### DESCRIPTION OF THE TASK
Look through the records that follow. Copy every line containing the word "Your".

### EXERCISE MATERIAL
******************************
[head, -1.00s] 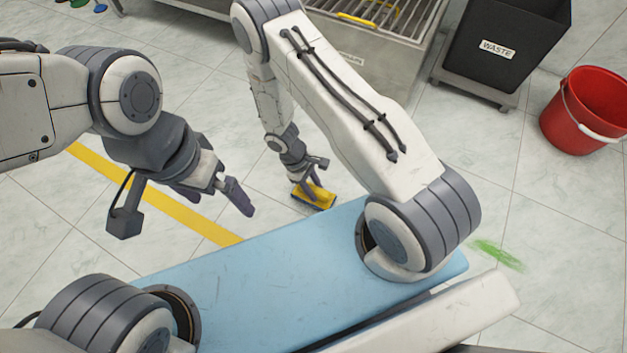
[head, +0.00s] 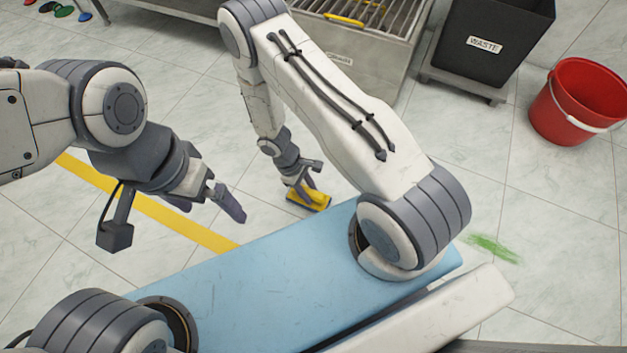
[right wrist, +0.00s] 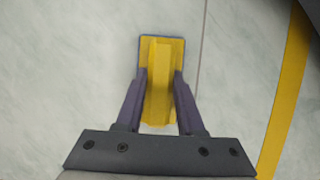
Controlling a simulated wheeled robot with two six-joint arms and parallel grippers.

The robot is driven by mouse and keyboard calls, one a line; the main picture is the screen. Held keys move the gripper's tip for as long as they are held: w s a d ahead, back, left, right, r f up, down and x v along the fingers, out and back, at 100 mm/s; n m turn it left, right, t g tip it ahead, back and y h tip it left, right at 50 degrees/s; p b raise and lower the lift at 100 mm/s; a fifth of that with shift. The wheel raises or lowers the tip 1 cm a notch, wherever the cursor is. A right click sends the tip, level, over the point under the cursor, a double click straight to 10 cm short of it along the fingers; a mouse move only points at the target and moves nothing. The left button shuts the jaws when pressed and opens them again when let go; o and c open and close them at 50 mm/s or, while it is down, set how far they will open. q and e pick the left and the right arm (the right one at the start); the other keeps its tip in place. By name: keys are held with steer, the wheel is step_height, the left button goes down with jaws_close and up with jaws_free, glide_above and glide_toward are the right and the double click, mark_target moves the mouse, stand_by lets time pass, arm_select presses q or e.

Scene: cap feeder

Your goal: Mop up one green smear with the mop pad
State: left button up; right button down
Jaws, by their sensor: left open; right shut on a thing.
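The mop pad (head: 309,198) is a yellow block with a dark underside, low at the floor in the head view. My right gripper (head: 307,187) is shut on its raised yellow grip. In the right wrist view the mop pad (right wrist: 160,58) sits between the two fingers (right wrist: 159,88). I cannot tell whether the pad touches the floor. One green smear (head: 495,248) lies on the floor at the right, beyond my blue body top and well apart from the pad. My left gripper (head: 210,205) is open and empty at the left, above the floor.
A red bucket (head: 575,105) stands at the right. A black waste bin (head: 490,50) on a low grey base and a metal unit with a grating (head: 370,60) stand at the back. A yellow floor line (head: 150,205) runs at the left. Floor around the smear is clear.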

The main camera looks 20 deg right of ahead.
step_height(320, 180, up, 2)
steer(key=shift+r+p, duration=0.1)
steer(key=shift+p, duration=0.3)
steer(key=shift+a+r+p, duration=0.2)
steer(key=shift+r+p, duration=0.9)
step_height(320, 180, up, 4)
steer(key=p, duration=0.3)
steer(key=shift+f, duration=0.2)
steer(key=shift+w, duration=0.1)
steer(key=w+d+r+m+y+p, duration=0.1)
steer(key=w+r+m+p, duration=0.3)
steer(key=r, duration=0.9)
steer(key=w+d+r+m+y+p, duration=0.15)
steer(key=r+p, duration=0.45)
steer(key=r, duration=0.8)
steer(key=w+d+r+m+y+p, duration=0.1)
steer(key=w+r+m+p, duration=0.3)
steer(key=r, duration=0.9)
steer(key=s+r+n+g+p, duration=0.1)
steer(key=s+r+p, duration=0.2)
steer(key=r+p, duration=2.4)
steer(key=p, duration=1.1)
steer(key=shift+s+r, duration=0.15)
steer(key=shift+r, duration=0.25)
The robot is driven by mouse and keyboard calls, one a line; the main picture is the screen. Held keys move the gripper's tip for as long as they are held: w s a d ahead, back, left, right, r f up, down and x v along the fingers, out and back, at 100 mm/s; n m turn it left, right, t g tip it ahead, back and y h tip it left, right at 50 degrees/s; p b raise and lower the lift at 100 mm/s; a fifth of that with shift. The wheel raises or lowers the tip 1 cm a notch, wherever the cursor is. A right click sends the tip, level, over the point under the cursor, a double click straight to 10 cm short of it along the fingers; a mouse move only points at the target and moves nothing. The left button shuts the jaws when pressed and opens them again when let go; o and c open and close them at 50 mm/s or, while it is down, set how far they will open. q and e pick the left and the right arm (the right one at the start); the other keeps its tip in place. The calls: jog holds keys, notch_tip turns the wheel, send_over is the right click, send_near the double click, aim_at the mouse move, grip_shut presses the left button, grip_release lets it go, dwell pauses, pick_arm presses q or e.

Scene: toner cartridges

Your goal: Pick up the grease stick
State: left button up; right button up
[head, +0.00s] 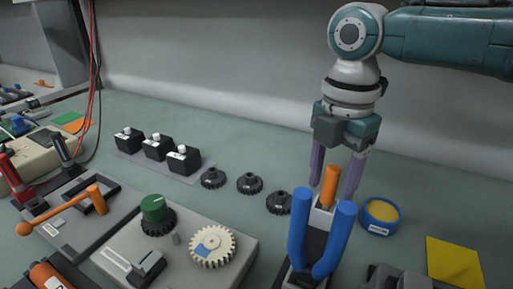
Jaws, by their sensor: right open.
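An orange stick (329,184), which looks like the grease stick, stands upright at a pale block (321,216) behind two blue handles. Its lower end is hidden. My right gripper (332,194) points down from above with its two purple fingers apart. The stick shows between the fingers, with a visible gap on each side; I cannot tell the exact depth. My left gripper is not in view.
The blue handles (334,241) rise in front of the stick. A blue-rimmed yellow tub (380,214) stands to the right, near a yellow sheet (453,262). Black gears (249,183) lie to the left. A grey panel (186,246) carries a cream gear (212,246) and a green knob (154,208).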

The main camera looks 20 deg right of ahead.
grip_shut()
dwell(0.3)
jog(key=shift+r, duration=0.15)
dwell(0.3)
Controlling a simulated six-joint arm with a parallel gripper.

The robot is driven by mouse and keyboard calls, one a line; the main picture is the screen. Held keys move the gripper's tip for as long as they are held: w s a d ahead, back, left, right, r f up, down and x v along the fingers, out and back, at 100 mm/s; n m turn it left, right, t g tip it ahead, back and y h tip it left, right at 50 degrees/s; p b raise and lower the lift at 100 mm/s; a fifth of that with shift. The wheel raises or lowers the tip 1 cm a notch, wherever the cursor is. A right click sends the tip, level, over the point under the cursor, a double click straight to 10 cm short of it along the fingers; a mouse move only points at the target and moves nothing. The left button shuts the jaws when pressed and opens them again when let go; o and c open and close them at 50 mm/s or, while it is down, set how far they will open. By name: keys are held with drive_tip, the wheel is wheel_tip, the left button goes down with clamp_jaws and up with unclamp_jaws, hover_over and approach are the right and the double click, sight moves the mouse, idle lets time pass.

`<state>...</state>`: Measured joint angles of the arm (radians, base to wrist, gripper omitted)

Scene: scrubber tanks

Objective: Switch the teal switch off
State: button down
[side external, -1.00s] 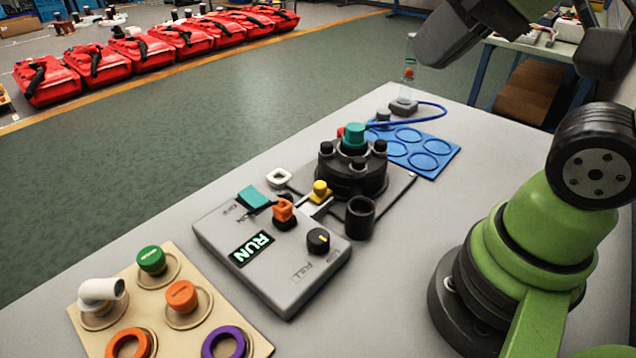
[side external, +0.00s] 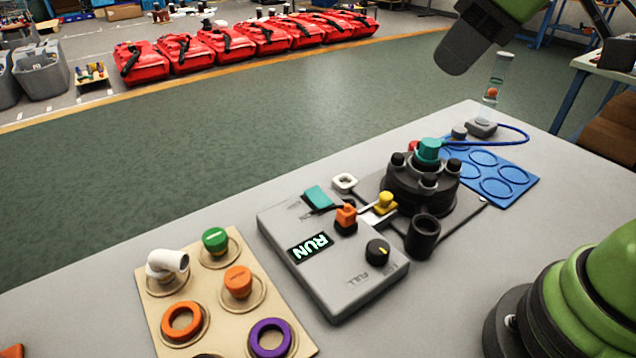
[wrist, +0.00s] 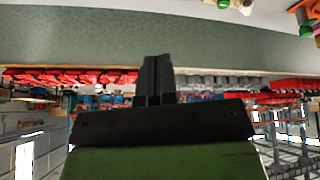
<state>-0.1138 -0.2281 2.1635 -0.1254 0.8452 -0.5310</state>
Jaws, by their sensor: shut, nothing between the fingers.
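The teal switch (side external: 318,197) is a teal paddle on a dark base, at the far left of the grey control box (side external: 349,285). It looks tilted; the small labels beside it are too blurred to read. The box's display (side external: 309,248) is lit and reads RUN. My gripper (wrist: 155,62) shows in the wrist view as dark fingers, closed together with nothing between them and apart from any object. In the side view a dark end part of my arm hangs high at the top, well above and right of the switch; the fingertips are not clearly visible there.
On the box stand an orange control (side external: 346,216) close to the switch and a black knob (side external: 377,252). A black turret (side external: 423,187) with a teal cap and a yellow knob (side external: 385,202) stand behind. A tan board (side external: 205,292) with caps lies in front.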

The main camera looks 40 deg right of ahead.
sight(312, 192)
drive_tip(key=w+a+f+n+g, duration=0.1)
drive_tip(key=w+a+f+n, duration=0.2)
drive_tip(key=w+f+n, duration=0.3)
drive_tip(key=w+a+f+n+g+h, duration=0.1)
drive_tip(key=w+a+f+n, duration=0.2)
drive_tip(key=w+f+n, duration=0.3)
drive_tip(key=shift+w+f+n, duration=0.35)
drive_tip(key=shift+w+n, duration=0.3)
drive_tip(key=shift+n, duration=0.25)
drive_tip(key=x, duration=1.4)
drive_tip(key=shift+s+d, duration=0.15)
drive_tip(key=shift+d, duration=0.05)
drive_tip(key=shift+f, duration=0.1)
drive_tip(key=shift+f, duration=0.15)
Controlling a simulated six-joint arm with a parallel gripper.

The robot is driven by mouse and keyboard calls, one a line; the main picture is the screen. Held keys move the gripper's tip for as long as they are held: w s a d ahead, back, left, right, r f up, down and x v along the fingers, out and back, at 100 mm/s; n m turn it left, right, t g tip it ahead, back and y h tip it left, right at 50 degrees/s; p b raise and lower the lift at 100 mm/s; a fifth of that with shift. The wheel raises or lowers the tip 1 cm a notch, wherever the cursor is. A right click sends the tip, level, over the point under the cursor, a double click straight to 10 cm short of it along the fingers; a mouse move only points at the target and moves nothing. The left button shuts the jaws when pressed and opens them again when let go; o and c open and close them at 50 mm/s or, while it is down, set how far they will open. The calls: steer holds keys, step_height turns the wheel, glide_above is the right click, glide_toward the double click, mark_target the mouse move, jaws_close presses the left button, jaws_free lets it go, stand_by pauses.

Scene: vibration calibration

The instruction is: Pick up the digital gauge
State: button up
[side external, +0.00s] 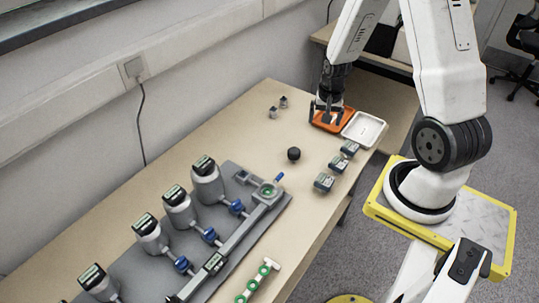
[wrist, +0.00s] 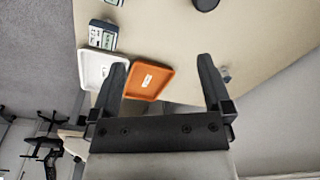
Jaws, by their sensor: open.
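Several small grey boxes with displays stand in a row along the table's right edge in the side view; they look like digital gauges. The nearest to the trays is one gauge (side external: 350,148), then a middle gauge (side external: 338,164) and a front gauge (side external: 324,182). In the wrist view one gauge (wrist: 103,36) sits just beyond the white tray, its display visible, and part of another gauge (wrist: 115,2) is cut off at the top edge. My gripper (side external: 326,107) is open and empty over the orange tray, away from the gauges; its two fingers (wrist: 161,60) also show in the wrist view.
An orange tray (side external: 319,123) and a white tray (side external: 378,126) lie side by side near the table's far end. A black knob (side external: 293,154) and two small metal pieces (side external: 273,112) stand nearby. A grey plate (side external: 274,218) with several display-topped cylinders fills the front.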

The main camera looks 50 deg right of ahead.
******************************
### RESULT BELOW
Your goal: Mop up one green smear with the mop pad
Your goal: Pick up the grease stick

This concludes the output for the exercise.